PROBLEM: Your task is to retype each line of the data below exactly.

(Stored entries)
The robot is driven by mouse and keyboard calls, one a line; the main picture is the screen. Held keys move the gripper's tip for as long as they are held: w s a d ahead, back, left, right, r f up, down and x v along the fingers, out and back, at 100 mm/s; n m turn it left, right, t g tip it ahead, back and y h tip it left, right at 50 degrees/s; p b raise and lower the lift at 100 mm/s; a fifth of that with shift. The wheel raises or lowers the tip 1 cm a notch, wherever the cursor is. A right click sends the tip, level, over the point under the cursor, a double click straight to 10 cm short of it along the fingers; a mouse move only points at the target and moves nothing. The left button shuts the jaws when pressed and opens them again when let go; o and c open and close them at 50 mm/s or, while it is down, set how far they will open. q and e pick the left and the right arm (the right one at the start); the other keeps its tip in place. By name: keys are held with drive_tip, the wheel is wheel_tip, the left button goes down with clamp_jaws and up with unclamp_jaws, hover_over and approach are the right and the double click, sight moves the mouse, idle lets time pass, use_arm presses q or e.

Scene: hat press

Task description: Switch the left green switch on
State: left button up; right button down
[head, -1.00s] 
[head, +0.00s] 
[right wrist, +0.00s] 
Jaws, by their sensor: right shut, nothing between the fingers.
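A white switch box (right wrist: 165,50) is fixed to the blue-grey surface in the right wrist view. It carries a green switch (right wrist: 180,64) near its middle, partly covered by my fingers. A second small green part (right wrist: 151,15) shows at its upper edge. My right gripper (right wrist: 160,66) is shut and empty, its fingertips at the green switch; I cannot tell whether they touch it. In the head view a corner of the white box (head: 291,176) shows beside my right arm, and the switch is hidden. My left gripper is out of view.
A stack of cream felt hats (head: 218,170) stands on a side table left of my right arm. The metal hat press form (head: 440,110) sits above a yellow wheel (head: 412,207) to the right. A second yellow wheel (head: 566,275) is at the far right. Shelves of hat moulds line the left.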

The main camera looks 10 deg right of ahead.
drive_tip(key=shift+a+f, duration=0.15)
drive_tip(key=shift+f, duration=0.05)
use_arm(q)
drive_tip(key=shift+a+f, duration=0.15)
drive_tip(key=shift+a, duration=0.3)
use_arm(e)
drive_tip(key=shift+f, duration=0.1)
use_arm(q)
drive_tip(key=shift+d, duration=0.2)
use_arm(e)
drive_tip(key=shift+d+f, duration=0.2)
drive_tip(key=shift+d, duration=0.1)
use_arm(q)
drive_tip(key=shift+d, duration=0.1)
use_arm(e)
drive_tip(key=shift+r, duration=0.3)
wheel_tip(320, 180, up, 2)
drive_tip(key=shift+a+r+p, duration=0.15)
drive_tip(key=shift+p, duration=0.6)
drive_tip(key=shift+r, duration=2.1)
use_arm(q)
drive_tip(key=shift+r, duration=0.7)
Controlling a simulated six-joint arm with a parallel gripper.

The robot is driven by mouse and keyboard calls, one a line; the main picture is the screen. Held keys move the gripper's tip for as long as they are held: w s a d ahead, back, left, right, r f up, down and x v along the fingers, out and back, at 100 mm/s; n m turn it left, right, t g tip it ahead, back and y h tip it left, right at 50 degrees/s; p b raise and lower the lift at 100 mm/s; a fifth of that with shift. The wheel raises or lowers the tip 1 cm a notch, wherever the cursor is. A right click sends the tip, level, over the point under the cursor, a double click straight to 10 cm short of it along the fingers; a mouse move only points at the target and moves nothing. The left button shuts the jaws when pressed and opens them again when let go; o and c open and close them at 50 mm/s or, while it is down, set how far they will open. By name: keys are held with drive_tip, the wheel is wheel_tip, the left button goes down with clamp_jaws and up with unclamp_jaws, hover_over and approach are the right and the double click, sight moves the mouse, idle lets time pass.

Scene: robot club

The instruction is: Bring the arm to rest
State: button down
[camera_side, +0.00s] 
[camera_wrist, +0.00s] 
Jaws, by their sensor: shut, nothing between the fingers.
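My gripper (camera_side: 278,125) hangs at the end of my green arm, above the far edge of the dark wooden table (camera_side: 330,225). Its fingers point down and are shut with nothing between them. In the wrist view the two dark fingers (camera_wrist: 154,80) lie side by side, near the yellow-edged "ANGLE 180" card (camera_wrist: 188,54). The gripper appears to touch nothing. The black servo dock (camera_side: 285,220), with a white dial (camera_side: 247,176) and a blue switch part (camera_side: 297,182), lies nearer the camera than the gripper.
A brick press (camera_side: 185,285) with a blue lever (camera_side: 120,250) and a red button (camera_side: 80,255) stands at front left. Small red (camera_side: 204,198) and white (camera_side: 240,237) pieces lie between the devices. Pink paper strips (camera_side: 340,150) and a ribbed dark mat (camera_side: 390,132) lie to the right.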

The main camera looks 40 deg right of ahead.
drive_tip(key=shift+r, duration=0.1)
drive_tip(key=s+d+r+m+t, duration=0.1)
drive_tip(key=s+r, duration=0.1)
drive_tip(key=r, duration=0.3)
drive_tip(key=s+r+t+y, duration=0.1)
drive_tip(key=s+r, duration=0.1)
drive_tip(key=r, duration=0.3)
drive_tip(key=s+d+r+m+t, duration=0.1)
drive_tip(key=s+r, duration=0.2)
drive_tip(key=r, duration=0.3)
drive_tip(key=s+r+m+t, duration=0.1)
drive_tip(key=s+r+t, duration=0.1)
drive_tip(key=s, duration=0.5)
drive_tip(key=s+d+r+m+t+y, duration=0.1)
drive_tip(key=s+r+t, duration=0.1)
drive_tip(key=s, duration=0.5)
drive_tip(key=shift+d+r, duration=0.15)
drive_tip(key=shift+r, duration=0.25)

WRITTEN RESPONSE:
The robot is driven by mouse and keyboard calls, one a line; the main picture is the screen. Held keys move the gripper's tip for as long as they are held: w s a d ahead, back, left, right, r f up, down and x v along the fingers, out and back, at 100 mm/s; n m turn it left, right, t g tip it ahead, back and y h tip it left, right at 50 degrees/s; p b raise and lower the lift at 100 mm/s; a fifth of that with shift. The wheel raises or lowers the tip 1 cm a notch, wherever the cursor is. A right click sends the tip, level, over the point under the cursor, a double click straight to 10 cm short of it along the fingers; a mouse move only points at the target and moves nothing. The left button shuts the jaws when pressed and opens them again when let go; o and c open and close them at 50 mm/s or, while it is down, set how far they will open. q and e pick the left and the right arm (the right one at the start); the other keeps its tip in place. By name: keys are held with drive_tip, the wheel is wheel_tip, the left button goes down with clamp_jaws and up with unclamp_jaws, hover_over and approach are the right and the double click, sight moves the mouse, idle lets time pass, use_arm presses q or e.

Scene: hat press

Task description: Switch the left green switch on
State: left button up; right button down
[head, -1.00s] 
[head, +0.00s] 
[right wrist, +0.00s] 
Jaws, by their sensor: right shut, nothing between the fingers.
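A white switch box (right wrist: 165,50) is fixed to the blue-grey surface in the right wrist view. It carries a green switch (right wrist: 180,64) near its middle, partly covered by my fingers. A second small green part (right wrist: 151,15) shows at its upper edge. My right gripper (right wrist: 160,66) is shut and empty, its fingertips at the green switch; I cannot tell whether they touch it. In the head view a corner of the white box (head: 291,176) shows beside my right arm, and the switch is hidden. My left gripper is out of view.
A stack of cream felt hats (head: 218,170) stands on a side table left of my right arm. The metal hat press form (head: 440,110) sits above a yellow wheel (head: 412,207) to the right. A second yellow wheel (head: 566,275) is at the far right. Shelves of hat moulds line the left.

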The main camera looks 10 deg right of ahead.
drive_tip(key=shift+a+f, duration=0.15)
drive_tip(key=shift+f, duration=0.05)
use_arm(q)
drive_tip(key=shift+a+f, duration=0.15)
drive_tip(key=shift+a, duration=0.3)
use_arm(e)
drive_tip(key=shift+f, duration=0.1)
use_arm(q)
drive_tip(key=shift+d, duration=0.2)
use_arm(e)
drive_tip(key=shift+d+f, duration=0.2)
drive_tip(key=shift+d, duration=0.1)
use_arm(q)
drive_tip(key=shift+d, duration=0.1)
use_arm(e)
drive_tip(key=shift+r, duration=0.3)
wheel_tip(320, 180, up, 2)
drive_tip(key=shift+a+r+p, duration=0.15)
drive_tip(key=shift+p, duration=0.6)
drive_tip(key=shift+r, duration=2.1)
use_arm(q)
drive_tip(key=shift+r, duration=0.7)
Controlling a simulated six-joint arm with a parallel gripper.

The robot is driven by mouse and keyboard calls, one a line; the main picture is the screen. Held keys move the gripper's tip for as long as they are held: w s a d ahead, back, left, right, r f up, down and x v along the fingers, out and back, at 100 mm/s; n m turn it left, right, t g tip it ahead, back and y h tip it left, right at 50 degrees/s; p b raise and lower the lift at 100 mm/s; a fifth of that with shift. The wheel raises or lowers the tip 1 cm a notch, wherever the cursor is. A right click sends the tip, level, over the point under the cursor, a double click straight to 10 cm short of it along the fingers; a mouse move only points at the target and moves nothing. The left button shuts the jaws when pressed and opens them again when let go; o and c open and close them at 50 mm/s or, while it is down, set how far they will open. By name: keys are held with drive_tip, the wheel is wheel_tip, the left button goes down with clamp_jaws and up with unclamp_jaws, hover_over and approach are the right and the double click, sight moves the mouse, idle lets time pass.

Scene: robot club

The instruction is: Bring the arm to rest
State: button down
[camera_side, +0.00s] 
[camera_wrist, +0.00s] 
Jaws, by their sensor: shut, nothing between the fingers.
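My gripper (camera_side: 278,125) hangs at the end of my green arm, above the far edge of the dark wooden table (camera_side: 330,225). Its fingers point down and are shut with nothing between them. In the wrist view the two dark fingers (camera_wrist: 154,80) lie side by side, near the yellow-edged "ANGLE 180" card (camera_wrist: 188,54). The gripper appears to touch nothing. The black servo dock (camera_side: 285,220), with a white dial (camera_side: 247,176) and a blue switch part (camera_side: 297,182), lies nearer the camera than the gripper.
A brick press (camera_side: 185,285) with a blue lever (camera_side: 120,250) and a red button (camera_side: 80,255) stands at front left. Small red (camera_side: 204,198) and white (camera_side: 240,237) pieces lie between the devices. Pink paper strips (camera_side: 340,150) and a ribbed dark mat (camera_side: 390,132) lie to the right.

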The main camera looks 40 deg right of ahead.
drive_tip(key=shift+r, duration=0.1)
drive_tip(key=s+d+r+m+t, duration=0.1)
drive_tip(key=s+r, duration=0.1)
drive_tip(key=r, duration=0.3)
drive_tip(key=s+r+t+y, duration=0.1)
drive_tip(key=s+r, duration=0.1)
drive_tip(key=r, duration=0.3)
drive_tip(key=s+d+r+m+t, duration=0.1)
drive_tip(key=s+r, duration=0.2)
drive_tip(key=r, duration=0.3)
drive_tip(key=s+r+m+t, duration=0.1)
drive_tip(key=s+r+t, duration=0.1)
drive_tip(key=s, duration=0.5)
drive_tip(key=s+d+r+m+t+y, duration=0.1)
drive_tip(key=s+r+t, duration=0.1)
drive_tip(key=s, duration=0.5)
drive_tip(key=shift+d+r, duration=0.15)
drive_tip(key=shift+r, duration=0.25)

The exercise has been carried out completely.